As her comment reverberated across social media Friday, some people questioned whom, exactly, Campos-Duffy had spoken with and pushed back against associating African-Americans with poverty in public housing. Some poked fun at her language, noting that “Black people don’t say ‘gosh.'”

Campos-Duffy defended her comment Friday night in a series of text messages with The New York Times, saying she believed the facilities where immigrant children were being detained were safe and secure.

“The centers are not ideal, but they are safe, supervised, and provide three square meals, instruction and other resources,” she wrote. “Those are indeed better conditions than many poor American children have.”

“As an American mom,” she added, “I have compassion for these kids too.”

Campos-Duffy did not directly address criticism that associating black people with public housing was a stereotype. She said that she based her comment on a recent conversation with one man who is African-American, not multiple African-Americans, as she originally stated.

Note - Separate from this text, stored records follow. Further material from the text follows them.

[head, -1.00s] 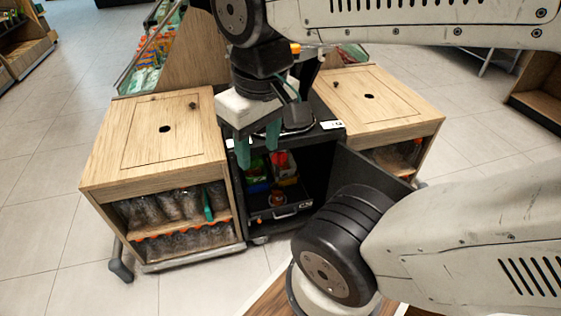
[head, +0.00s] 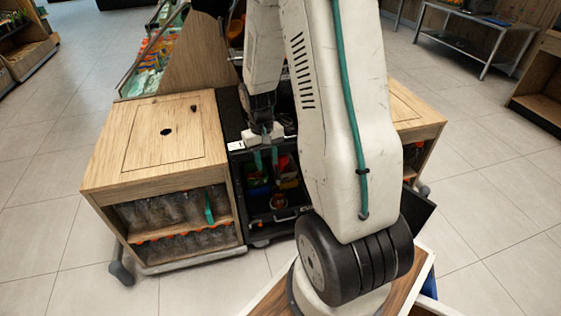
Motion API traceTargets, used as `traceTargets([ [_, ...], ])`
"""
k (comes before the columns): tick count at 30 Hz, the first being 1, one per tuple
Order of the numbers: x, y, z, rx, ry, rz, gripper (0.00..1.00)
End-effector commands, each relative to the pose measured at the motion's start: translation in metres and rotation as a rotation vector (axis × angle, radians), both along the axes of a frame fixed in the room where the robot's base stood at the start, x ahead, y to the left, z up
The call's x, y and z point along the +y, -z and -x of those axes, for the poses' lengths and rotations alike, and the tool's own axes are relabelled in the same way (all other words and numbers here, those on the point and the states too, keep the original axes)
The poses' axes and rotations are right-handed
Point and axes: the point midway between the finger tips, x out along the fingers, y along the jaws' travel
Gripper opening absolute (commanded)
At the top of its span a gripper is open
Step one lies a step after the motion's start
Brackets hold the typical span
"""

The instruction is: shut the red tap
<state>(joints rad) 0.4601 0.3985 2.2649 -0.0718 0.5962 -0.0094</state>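My gripper (head: 266,162) points down in front of the dark middle cabinet (head: 236,190) of the juicer stand. Its two teal fingers are apart, with nothing seen between them. A red item (head: 284,164) shows just right of the fingers, inside the cabinet opening; I cannot tell whether it is the red tap. I cannot tell whether my fingers touch anything. My arm hides the upper part of the juicer and the cabinet's right side.
A wooden counter (head: 115,140) with bagged bottles below stands on the left, another (head: 412,112) on the right. A small reddish cup-like item (head: 278,202) sits low in the cabinet. The dark cabinet door (head: 421,212) hangs open at right. The floor is clear at left.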

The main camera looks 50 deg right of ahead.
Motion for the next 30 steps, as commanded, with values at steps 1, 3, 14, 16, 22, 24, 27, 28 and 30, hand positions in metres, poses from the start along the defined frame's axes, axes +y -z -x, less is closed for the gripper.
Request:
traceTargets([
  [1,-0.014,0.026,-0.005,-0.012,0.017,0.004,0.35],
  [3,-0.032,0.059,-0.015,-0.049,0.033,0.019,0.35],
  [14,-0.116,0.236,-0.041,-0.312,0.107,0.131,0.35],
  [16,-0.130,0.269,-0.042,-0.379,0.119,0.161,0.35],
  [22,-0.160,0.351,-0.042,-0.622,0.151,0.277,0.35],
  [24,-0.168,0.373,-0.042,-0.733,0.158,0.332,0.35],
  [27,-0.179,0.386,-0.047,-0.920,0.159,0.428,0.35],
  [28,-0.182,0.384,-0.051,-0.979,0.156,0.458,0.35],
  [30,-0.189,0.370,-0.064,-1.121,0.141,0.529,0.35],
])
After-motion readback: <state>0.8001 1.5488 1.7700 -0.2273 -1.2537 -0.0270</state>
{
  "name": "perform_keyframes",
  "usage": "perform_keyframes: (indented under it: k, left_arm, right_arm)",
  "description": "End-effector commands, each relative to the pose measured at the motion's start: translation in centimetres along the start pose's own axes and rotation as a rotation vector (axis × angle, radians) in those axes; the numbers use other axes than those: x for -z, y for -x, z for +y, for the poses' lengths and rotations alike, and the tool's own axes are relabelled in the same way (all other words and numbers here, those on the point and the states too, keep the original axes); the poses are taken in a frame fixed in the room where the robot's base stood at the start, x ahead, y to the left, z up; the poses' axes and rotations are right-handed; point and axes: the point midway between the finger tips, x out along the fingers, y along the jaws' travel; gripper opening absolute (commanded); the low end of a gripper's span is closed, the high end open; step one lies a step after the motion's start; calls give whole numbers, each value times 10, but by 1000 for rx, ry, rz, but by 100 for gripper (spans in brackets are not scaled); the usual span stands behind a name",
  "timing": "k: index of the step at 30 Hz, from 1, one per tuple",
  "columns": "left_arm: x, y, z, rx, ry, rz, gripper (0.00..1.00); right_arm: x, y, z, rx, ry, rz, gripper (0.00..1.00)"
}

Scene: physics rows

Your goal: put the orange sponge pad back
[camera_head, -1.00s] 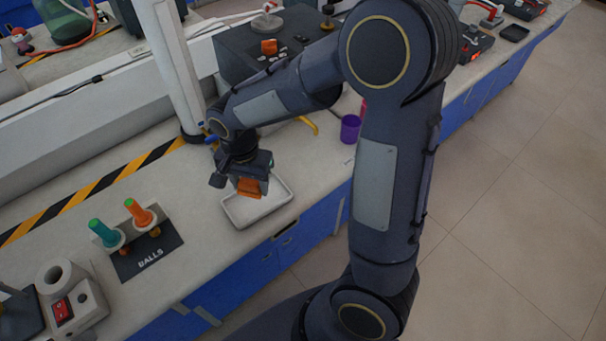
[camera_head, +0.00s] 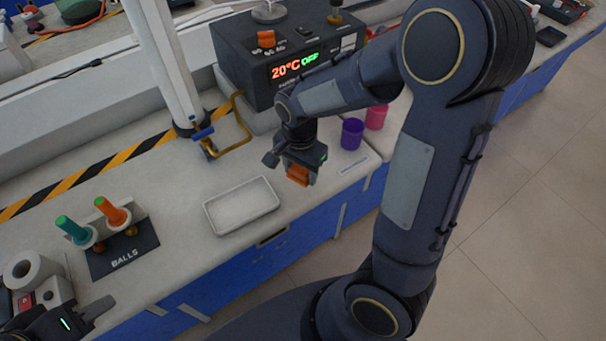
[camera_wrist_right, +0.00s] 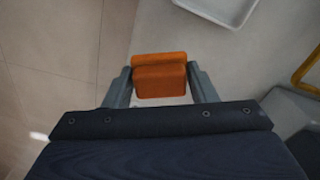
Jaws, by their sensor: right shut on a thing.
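The orange sponge pad (camera_head: 298,174) is held between the fingers of my right gripper (camera_head: 300,170), over the bench to the right of the white tray (camera_head: 213,221). In the right wrist view the orange pad (camera_wrist_right: 160,76) sits between both fingertips of the right gripper (camera_wrist_right: 161,82). The white tray is empty; its corner also shows at the top of the wrist view (camera_wrist_right: 228,12). My left gripper (camera_head: 92,316) is at the bottom left corner of the head view, partly cut off, and its opening is unclear.
A purple cup (camera_head: 352,134) and a pink cup (camera_head: 376,117) stand right of the right gripper. Behind it is a dark box with a lit display (camera_head: 295,66). A BALLS stand (camera_head: 124,252) with teal and orange handles is at left. A yellow bent pipe (camera_head: 238,145) stands behind the tray.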

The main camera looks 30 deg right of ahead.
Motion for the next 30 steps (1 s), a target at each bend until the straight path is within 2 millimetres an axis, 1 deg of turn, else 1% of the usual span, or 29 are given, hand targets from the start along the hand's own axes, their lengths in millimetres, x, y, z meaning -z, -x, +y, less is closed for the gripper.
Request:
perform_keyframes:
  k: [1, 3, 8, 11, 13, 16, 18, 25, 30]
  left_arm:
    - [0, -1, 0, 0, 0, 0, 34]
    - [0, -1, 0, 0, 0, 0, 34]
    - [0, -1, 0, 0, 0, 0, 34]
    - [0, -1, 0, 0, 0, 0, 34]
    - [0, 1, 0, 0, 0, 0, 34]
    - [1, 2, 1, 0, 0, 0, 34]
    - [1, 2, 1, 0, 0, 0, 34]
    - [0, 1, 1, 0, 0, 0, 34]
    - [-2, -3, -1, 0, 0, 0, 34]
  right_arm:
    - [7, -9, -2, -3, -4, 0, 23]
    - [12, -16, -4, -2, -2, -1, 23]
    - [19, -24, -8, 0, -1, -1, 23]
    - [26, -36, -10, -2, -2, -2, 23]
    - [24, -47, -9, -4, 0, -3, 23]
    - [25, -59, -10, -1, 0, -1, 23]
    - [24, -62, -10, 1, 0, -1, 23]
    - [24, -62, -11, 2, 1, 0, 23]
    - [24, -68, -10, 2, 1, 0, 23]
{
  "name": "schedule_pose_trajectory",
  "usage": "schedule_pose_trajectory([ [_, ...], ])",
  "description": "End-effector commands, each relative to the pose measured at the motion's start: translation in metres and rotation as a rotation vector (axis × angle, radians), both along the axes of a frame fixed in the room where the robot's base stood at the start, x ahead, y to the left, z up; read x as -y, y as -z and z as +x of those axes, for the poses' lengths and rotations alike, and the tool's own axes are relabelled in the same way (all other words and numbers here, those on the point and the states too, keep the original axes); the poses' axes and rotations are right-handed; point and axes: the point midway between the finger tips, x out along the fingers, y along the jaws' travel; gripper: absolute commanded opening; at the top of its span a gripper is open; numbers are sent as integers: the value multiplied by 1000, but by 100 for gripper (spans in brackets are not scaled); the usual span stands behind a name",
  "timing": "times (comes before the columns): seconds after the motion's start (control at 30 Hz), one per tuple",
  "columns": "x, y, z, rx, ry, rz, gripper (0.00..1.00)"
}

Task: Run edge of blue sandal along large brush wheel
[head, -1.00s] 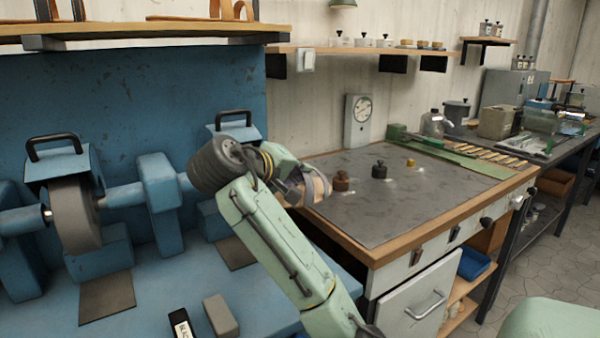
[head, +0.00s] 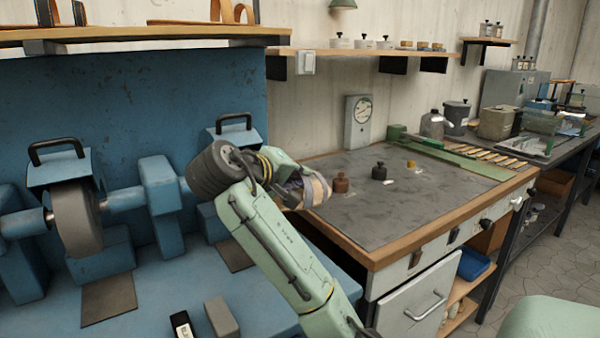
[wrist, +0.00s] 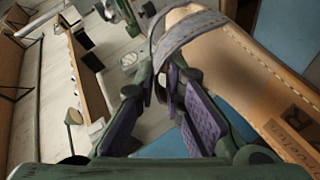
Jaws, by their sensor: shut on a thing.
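In the wrist view the sandal (wrist: 235,60) has a tan sole with a stamped mark and a grey-blue strap (wrist: 190,30). My gripper (wrist: 168,75), with purple finger pads, is shut on it near the strap; the exact contact is partly hidden. In the head view the sandal (head: 318,190) shows small at the end of my arm, in front of the grey-topped bench, its edge mostly hidden. A large grey-brown wheel (head: 76,220) sits on the blue machine at the left, well apart from the sandal. Another wheel spot under the right hood is hidden by my arm.
The blue machine has hoods with black handles (head: 234,120), a shaft and a post (head: 160,185). A grey block (head: 222,318) and a black labelled item (head: 183,326) lie on its front surface. Small weights (head: 379,171) stand on the grey bench top (head: 400,215).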

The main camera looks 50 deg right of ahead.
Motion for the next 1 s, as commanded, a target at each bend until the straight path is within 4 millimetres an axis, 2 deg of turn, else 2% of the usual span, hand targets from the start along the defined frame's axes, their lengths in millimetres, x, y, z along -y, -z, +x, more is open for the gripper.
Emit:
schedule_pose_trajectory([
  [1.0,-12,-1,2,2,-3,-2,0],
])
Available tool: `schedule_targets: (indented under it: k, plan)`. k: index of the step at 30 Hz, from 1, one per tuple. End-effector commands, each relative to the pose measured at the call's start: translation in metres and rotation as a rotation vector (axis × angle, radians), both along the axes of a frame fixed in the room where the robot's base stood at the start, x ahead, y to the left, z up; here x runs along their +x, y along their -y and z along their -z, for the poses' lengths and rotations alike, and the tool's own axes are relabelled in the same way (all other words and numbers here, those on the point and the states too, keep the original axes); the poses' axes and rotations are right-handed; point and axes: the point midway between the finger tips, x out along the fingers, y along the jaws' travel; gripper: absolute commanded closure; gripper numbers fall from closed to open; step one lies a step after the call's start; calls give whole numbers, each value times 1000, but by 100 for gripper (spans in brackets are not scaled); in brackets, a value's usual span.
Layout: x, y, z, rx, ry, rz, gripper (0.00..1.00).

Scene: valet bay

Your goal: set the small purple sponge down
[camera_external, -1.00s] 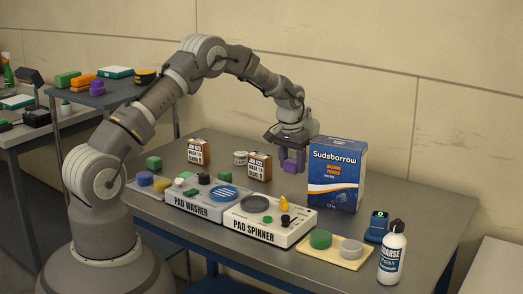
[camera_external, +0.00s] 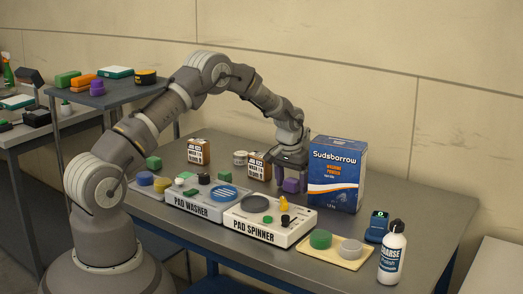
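The small purple sponge (camera_external: 291,185) is at the lower end of my gripper (camera_external: 291,176), low over the grey table behind the pad spinner. My fingers reach down to the sponge, and its lower part shows below them. It looks at or very near the tabletop; I cannot tell for certain whether it touches. The fingers look closed around the sponge, with its upper part hidden by them.
A blue Sudsbarrow box (camera_external: 337,175) stands close on the right. A labelled orange-brown box (camera_external: 259,166) stands close on the left. The pad spinner (camera_external: 268,219) and pad washer (camera_external: 203,202) are in front. Bare tabletop (camera_external: 400,195) lies right of the blue box.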

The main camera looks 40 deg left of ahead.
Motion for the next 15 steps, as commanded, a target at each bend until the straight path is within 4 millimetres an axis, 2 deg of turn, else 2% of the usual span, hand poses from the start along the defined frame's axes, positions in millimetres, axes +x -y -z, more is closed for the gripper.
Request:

“I mentioned it because I HAD just spoke to an African American who complained to me about never seeing this level of media attention about Black kids being separated from their parents and that some of the facilities he saw looked nicer and safer than the projects he grew up in,” she wrote.

Online, critics pointed out that all kinds of people live in public housing and that children there are not kept in cages. The New York City Housing Authority, the country’s largest public housing authority, served about 171,000 families in public housing as of Jan. 1, 2015; 45 percent were black, according to data the agency provided on its website.

Campos-Duffy, a former reality TV star who appeared on MTV’s “Real World: San Francisco” in the early 1990s, is now a television personality who offers commentary on everything from politics to parenting. Last year, she was included on Newsmax’s list of the 50 most influential Latino Republicans. She is married to U.S. Rep. Sean Duffy, R-Wis.

During her appearance on “The Ingraham Angle” on Thursday, Campos-Duffy discussed immigration detention centers, including Melania Trump’s visit to the border. Her appearance came just a few days after the show’s host, Laura Ingraham, drew criticism for describing the centers where the children were being held as “essentially summer camps.”

Both Ingraham and Campos-Duffy referred to an article that described a facility for unaccompanied immigrant children as similar to a boarding school. The article, in The San Diego Union-Tribune, reported that the facility had classrooms and a play area with soccer goals, for example.

On Friday, Campos-Duffy wrote that she was not surprised at the reaction to her comment, which she said came from the political left.

"Conservative minorities are accustomed to being attacked for telling the truth,” she said.